:: YOUR GOAL ::
Begin with the first line below and retype each line exactly through the line containing "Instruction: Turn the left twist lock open". Any pictures are to be left out.
[begin RECORDS SHOWN]
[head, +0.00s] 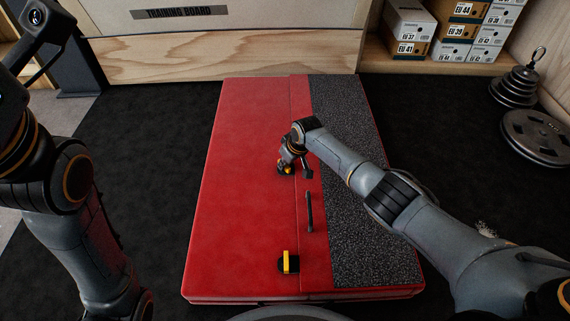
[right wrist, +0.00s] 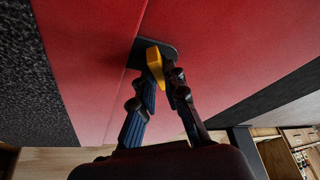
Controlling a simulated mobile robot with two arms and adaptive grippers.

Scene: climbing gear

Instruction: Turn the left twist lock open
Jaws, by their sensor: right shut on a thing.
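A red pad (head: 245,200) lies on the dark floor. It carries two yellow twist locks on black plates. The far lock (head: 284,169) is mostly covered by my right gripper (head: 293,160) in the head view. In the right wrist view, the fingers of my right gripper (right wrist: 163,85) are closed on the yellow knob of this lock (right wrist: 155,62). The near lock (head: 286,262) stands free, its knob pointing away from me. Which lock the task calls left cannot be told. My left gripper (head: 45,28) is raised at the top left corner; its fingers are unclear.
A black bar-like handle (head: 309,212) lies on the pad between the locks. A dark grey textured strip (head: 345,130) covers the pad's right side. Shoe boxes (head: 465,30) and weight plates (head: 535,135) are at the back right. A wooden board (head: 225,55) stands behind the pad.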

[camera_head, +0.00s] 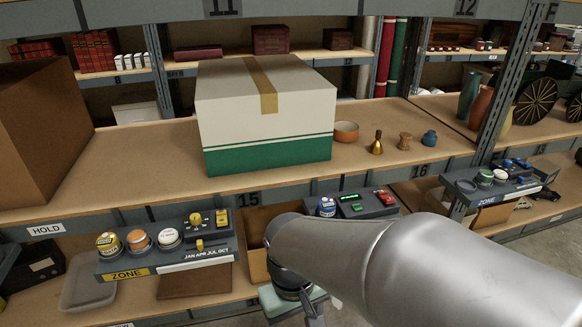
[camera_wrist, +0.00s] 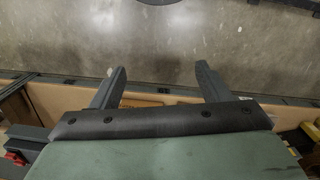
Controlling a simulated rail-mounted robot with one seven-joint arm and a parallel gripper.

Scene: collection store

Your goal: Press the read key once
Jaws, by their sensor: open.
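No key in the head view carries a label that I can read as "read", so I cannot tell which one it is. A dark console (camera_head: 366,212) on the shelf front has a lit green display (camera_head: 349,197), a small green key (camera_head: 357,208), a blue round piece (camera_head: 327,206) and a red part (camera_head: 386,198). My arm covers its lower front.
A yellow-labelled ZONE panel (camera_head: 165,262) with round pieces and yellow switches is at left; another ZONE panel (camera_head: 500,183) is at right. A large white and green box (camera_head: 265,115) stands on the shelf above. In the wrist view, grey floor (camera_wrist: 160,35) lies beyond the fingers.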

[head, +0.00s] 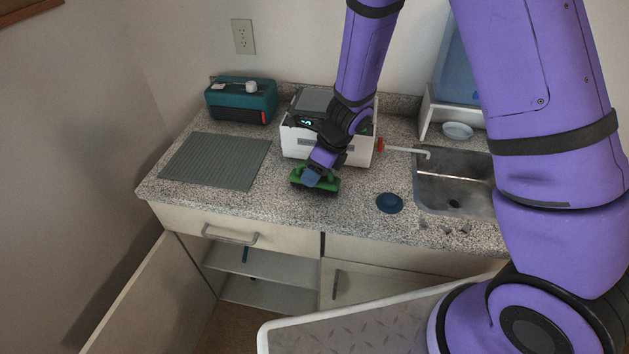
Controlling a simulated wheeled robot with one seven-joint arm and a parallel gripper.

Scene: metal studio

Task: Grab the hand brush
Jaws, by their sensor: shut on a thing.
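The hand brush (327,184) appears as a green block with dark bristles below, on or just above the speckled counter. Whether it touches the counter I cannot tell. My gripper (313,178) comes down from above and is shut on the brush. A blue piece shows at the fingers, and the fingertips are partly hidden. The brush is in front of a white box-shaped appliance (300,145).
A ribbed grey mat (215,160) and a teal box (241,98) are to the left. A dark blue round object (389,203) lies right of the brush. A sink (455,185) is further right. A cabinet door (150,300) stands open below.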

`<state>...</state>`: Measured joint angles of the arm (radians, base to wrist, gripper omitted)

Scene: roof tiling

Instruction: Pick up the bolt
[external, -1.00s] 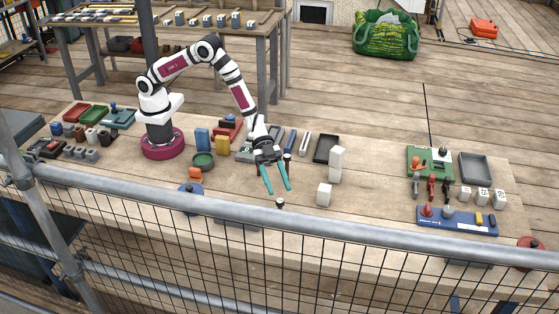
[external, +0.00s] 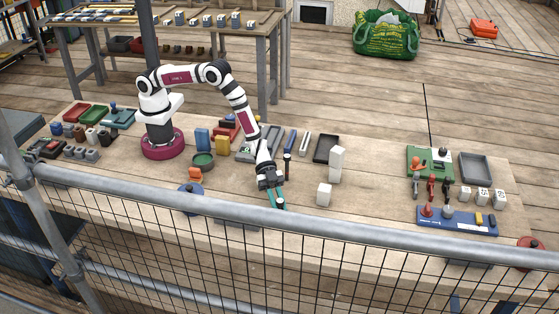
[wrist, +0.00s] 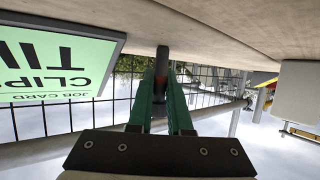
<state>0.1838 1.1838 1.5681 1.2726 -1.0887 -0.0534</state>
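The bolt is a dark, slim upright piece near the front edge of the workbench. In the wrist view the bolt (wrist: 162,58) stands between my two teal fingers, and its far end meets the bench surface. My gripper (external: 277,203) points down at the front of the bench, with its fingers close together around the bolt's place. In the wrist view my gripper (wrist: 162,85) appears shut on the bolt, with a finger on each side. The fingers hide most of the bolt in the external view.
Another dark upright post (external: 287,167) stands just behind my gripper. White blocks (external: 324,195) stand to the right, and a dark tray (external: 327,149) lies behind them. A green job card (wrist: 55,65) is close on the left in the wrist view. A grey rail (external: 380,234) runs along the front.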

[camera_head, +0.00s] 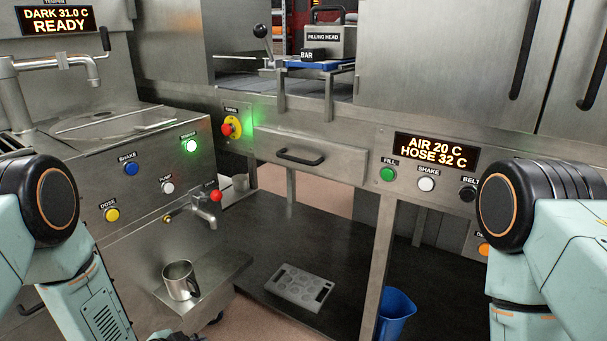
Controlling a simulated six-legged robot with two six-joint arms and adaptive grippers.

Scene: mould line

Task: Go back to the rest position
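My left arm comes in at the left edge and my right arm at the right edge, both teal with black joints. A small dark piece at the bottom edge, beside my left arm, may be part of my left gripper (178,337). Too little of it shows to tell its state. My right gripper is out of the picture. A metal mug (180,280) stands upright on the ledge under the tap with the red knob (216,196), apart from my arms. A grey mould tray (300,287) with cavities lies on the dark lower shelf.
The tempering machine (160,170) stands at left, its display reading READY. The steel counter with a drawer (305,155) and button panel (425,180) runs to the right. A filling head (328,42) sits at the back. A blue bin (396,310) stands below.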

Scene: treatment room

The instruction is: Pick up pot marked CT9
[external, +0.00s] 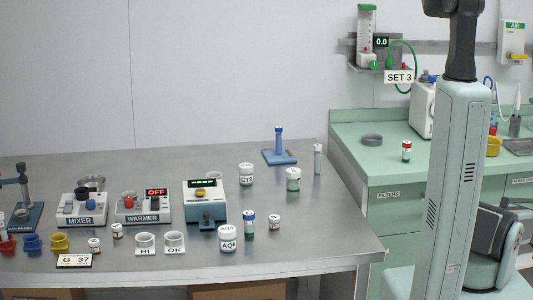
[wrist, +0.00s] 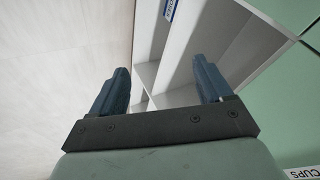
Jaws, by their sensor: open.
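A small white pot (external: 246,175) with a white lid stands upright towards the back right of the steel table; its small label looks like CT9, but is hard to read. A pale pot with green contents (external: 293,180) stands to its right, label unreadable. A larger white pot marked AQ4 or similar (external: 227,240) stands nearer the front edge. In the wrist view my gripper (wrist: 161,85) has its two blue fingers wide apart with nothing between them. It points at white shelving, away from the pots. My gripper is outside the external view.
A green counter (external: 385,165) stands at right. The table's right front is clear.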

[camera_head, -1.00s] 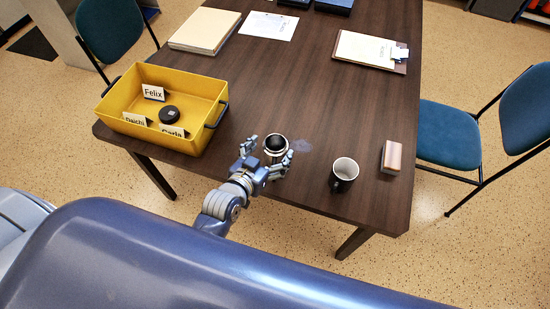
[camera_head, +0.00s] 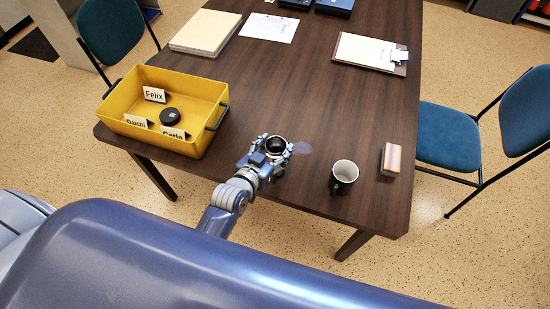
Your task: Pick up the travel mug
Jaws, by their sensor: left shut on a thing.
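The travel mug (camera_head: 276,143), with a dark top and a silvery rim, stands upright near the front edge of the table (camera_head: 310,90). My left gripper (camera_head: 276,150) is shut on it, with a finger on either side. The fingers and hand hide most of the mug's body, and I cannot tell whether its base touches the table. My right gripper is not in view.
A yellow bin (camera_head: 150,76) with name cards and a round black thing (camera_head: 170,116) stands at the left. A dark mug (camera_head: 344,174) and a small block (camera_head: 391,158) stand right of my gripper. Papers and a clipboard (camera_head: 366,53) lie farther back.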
[end RECORDS SHOWN]
:: ANSWER TO THIS PROBLEM ::
[head, +0.00s] 
[right wrist, +0.00s] 
Controlling a simulated mobile robot with two arms and adaptive grippers.

Scene: climbing gear

Instruction: Turn the left twist lock open

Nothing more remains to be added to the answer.